Finding myself thinking of those of us who have mixed feelings about Father's Day. Perhaps for one reason or another we physically did not and do not have a dad. Who for one reason or another feel pain on this day perhaps even as that might be mixed with some gratefulness.
Feeling for those of us who avoid the card counters, and dislike seeing the cards that describe a person and emotions that... are so totally alien to us and we quickly pass over them to find a card that somehow redeems something to be grateful for from the tangled mess of what it was. We do the work of "being good" and "doing the right thing" and blessing our father anyway.
And we want to be able to be authentic about all that the day is and yet to be that we fear that we will drag down those who have unmixed feelings of joy and happiness, who can celebrate the ideal.
I'm feeling sad for those of us who feel anger and resentment. Perhaps even in those dark shots of emotion that we feel a bit ashamed of and so we quickly move on to "what it should be." And so we remind ourselves of all the worthy and useful reminder of what it does to us to "be stuck." We do the good work of pulling ourselves out of that dangerous place of painful anger and sadness and resentment and gather if we can what there is to be grateful for.
I think of those of us who stumbled and fell as a dad and were able to right ourselves and become a value in our kid's lives. Without a model we to our credit created the beautiful thing that is being a father with flaws and gifts and thus have enriched our children's lives and live in the warmth of the back and forth now of the friendship of adults.
I honor the tears that will be either shed or unshed today. The tears of gratefulness and enjoyment of the love and relationship of great fathers.
I honor the tears of anger and depth of loss in having learned from others what the richness of having a father can be and the quixotic stab that that can be in our soul.

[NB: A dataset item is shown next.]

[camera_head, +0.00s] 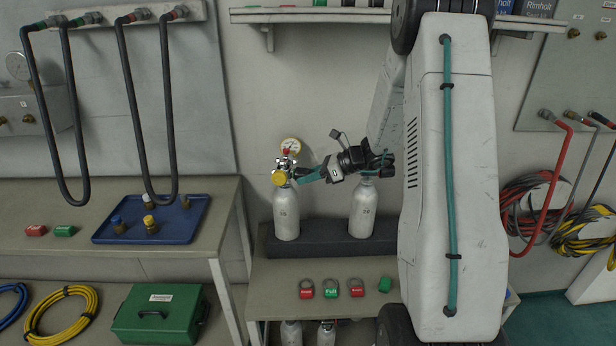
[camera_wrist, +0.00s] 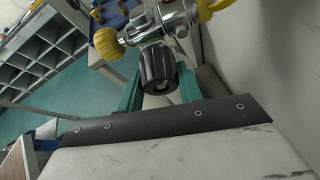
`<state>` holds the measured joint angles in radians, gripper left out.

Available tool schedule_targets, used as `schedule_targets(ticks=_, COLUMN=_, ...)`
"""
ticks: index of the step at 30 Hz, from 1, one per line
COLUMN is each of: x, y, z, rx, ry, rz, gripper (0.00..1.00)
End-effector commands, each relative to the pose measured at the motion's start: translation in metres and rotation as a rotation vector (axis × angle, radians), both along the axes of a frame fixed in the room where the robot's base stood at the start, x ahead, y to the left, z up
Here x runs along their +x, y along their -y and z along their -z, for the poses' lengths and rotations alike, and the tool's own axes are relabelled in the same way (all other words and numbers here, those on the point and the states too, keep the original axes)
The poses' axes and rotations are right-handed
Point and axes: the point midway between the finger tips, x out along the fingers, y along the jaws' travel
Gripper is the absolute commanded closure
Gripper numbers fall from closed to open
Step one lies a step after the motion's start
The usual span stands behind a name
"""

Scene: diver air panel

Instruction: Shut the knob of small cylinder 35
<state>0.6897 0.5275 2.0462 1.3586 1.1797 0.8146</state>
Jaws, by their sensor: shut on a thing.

Well, what I wish for today is that we are a community of friends that as we celebrate are willing to be with all the parts that are a celebration; The unvarnished mixture that being a human brings to each of good and bad.
In a sense the best way to celebrate and honor fathers is to be willing to be authentically with all that being a human father can be. The good, the bad, and the ugly.
But then behind this human experience looking at that mixture of mucky clay and vibrant gold is safely contained within what it is to be loved by God. There I can pin all of my yearnings and desire for a Father. All of my loss and hurts. I can become a little one defended and protected and affirmed and thus experience fatherness in tenderness and boldness.
My prayer for you and me today is to be living in a sense of safe and empowering love. The love that affirmingly creates and is creating who we were made to be.